*GIVEN INSTRUCTION*: Give the total number of lines with the word "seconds" in them, and no other words.

---- SOURCE EXCERPT

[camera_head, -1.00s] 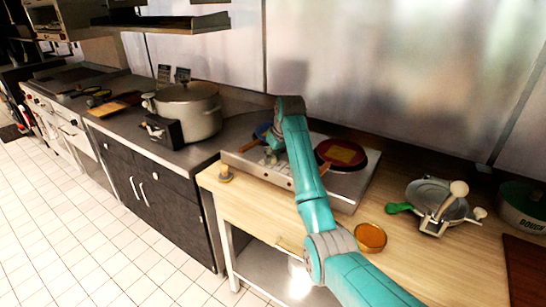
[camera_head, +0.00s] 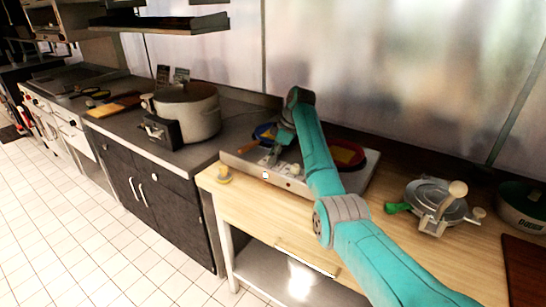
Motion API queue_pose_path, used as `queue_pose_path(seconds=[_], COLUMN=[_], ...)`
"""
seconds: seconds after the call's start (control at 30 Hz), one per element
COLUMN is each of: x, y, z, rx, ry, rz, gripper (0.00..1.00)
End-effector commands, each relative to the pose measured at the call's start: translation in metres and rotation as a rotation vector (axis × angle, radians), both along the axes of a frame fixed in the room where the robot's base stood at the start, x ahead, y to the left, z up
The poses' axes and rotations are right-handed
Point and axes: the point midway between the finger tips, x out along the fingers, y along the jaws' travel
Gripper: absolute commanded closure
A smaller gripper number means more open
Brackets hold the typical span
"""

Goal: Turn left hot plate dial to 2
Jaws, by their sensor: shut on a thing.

--------

*FINISHED TASK*: 2